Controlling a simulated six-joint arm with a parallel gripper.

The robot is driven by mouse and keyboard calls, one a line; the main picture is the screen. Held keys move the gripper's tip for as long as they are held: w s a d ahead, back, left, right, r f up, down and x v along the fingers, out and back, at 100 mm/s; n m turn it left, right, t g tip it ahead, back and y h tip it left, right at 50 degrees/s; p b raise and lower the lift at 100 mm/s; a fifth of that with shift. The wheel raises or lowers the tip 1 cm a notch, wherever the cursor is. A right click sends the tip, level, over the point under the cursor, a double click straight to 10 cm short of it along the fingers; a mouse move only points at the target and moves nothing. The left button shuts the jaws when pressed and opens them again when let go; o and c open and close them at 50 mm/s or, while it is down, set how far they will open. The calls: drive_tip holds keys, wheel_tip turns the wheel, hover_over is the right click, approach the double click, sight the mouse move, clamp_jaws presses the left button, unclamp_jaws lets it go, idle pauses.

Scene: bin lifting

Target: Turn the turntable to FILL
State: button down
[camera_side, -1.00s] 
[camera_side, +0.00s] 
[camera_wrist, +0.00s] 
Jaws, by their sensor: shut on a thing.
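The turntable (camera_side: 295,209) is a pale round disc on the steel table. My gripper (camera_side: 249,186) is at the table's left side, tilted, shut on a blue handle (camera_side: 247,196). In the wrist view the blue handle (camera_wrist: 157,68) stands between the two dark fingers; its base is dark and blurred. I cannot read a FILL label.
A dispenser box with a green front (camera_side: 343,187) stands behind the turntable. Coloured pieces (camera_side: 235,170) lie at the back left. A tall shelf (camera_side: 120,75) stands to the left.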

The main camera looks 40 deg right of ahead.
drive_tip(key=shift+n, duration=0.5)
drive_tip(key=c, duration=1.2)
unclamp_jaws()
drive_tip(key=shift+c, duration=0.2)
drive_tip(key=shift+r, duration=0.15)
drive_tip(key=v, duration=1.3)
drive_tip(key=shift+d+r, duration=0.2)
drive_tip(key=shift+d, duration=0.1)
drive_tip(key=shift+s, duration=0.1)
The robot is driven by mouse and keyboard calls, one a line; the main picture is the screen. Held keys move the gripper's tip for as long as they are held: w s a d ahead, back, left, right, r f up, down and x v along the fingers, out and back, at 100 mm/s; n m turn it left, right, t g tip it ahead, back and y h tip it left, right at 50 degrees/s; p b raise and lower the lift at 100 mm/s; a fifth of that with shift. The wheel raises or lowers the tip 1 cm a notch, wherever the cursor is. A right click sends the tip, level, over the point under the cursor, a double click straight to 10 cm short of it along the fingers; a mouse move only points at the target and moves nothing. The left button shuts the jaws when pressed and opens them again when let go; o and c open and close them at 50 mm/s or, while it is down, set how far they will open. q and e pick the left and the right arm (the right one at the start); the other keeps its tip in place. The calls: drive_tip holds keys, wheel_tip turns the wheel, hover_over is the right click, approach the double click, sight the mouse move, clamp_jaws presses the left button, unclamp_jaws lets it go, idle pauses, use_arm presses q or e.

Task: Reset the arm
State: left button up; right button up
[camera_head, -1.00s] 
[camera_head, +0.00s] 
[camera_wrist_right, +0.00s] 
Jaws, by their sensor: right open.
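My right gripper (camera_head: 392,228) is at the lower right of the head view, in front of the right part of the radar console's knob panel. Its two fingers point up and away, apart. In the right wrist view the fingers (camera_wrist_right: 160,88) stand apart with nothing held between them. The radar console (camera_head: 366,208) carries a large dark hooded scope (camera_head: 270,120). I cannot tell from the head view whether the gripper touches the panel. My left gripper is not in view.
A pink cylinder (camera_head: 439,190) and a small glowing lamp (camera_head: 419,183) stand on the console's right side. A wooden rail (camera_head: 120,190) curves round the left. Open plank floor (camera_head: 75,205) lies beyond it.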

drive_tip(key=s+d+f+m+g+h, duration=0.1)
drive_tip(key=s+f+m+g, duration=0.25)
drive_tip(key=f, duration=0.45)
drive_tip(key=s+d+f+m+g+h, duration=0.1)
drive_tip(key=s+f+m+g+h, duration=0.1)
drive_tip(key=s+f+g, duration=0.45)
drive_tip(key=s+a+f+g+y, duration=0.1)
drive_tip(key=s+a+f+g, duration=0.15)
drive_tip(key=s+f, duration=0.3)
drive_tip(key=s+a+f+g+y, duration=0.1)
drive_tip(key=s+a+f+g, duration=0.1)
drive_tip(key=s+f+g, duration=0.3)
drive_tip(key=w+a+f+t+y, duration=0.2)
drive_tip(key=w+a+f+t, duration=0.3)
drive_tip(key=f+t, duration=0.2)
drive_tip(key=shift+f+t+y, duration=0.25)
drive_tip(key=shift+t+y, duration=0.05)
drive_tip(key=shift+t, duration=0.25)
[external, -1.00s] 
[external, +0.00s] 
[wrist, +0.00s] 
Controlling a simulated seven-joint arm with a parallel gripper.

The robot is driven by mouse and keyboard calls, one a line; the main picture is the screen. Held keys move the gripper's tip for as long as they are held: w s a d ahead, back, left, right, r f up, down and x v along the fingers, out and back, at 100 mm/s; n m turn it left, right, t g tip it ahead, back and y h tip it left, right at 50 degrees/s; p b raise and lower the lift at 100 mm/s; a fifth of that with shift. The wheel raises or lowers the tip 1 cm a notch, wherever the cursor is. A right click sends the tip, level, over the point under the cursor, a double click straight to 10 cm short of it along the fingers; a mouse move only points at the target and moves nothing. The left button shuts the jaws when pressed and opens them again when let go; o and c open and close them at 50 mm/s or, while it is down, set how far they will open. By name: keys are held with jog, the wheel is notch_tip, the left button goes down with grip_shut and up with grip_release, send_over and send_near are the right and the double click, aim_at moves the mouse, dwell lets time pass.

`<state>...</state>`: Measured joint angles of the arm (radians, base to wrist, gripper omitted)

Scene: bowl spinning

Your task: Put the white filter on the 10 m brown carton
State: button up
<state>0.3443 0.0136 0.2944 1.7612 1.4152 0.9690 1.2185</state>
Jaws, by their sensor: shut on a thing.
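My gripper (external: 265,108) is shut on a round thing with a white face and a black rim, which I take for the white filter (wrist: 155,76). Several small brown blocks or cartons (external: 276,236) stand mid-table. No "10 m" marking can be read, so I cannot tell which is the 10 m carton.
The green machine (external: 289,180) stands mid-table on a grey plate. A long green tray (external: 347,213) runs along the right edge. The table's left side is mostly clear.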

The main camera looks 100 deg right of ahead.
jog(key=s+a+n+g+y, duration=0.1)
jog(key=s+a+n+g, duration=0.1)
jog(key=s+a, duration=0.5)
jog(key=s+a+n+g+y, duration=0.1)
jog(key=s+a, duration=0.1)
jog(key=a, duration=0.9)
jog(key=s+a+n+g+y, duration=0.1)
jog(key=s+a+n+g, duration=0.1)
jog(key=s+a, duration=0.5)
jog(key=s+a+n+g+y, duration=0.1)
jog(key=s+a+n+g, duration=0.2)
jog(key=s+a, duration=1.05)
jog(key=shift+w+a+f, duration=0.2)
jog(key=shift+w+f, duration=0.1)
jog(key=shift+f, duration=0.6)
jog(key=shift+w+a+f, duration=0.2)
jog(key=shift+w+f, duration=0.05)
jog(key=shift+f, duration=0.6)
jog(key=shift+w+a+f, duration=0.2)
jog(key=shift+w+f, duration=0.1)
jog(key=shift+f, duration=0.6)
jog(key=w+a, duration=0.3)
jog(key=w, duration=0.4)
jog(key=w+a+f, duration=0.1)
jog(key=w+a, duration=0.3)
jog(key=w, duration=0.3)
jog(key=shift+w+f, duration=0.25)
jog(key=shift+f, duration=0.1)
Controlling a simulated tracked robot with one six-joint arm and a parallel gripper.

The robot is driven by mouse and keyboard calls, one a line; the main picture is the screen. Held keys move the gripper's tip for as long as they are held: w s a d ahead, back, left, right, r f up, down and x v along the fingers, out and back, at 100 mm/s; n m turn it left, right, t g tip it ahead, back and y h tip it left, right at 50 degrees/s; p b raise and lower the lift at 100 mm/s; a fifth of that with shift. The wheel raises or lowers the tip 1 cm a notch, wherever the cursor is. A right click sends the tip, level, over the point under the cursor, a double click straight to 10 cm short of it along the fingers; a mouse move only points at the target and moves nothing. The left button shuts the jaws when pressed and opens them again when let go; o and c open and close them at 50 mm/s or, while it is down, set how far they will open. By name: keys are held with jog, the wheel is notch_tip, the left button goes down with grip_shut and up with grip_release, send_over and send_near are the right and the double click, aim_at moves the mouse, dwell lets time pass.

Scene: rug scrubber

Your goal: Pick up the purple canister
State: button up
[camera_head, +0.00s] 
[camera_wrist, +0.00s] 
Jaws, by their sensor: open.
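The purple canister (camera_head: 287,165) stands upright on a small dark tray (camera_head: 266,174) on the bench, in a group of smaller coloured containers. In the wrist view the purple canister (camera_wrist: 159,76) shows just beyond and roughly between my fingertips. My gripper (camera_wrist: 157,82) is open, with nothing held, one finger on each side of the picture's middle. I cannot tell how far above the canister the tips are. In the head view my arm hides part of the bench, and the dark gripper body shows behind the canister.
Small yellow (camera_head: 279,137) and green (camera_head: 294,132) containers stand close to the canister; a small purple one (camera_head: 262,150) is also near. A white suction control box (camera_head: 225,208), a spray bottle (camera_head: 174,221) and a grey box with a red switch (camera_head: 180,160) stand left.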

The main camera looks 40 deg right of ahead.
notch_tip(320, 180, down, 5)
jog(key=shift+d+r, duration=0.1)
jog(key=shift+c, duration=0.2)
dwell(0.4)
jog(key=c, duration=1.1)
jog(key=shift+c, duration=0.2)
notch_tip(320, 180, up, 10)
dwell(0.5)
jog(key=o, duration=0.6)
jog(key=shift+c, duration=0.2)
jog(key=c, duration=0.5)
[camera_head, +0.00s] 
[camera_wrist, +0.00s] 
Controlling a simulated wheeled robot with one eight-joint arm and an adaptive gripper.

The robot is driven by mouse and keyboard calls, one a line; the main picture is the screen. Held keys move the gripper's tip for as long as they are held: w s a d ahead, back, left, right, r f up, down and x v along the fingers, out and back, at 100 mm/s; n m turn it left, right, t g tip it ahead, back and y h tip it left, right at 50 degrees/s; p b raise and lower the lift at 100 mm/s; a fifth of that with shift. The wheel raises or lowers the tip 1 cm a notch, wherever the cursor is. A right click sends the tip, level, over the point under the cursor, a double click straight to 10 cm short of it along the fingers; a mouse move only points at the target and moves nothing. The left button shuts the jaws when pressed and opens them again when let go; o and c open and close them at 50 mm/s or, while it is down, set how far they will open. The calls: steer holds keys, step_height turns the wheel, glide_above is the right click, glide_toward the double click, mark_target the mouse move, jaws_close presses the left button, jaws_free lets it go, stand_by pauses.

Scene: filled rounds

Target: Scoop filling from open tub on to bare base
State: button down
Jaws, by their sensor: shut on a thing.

________________________________________

* WHAT TO PRODUCE: Check each line of the records above for the string "simulated", and report every line that has it.

* TASK SOLUTION:
Controlling a simulated six-joint arm with a parallel gripper.
Controlling a simulated seven-joint arm with a parallel gripper.
Controlling a simulated tracked robot with one six-joint arm and a parallel gripper.
Controlling a simulated wheeled robot with one eight-joint arm and an adaptive gripper.

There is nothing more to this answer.